> **Information provided**:
◆ ◆ ◆ ◆

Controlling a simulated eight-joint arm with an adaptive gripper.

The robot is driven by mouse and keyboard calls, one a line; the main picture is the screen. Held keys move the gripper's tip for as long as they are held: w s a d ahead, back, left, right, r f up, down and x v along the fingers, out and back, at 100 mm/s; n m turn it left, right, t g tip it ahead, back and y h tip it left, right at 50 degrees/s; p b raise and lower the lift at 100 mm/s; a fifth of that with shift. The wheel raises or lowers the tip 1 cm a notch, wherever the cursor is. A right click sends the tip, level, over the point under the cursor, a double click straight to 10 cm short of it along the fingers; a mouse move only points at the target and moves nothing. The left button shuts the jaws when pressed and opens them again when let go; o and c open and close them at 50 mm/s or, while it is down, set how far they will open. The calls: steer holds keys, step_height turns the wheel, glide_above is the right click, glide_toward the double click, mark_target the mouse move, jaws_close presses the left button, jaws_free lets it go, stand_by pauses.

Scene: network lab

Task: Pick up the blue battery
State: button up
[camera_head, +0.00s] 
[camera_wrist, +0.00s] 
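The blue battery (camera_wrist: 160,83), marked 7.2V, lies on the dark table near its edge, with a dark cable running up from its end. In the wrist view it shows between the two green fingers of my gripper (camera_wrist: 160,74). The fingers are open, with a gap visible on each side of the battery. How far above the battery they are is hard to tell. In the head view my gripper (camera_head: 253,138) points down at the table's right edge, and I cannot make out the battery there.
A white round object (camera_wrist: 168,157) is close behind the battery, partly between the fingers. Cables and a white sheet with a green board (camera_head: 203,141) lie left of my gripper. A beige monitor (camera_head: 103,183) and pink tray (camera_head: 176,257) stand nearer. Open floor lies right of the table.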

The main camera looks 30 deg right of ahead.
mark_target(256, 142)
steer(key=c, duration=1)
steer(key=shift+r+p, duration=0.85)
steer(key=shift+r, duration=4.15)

◆ ◆ ◆ ◆

> **Stated exercise**: Each line must be given again exactly as written above.

> **The response**:
Controlling a simulated eight-joint arm with an adaptive gripper.

The robot is driven by mouse and keyboard calls, one a line; the main picture is the screen. Held keys move the gripper's tip for as long as they are held: w s a d ahead, back, left, right, r f up, down and x v along the fingers, out and back, at 100 mm/s; n m turn it left, right, t g tip it ahead, back and y h tip it left, right at 50 degrees/s; p b raise and lower the lift at 100 mm/s; a fifth of that with shift. The wheel raises or lowers the tip 1 cm a notch, wherever the cursor is. A right click sends the tip, level, over the point under the cursor, a double click straight to 10 cm short of it along the fingers; a mouse move only points at the target and moves nothing. The left button shuts the jaws when pressed and opens them again when let go; o and c open and close them at 50 mm/s or, while it is down, set how far they will open. The calls: steer holds keys, step_height turns the wheel, glide_above is the right click, glide_toward the double click, mark_target the mouse move, jaws_close presses the left button, jaws_free lets it go, stand_by pauses.

Scene: network lab

Task: Pick up the blue battery
State: button up
[camera_head, +0.00s] 
[camera_wrist, +0.00s] 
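The blue battery (camera_wrist: 160,83), marked 7.2V, lies on the dark table near its edge, with a dark cable running up from its end. In the wrist view it shows between the two green fingers of my gripper (camera_wrist: 160,74). The fingers are open, with a gap visible on each side of the battery. How far above the battery they are is hard to tell. In the head view my gripper (camera_head: 253,138) points down at the table's right edge, and I cannot make out the battery there.
A white round object (camera_wrist: 168,157) is close behind the battery, partly between the fingers. Cables and a white sheet with a green board (camera_head: 203,141) lie left of my gripper. A beige monitor (camera_head: 103,183) and pink tray (camera_head: 176,257) stand nearer. Open floor lies right of the table.

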The main camera looks 30 deg right of ahead.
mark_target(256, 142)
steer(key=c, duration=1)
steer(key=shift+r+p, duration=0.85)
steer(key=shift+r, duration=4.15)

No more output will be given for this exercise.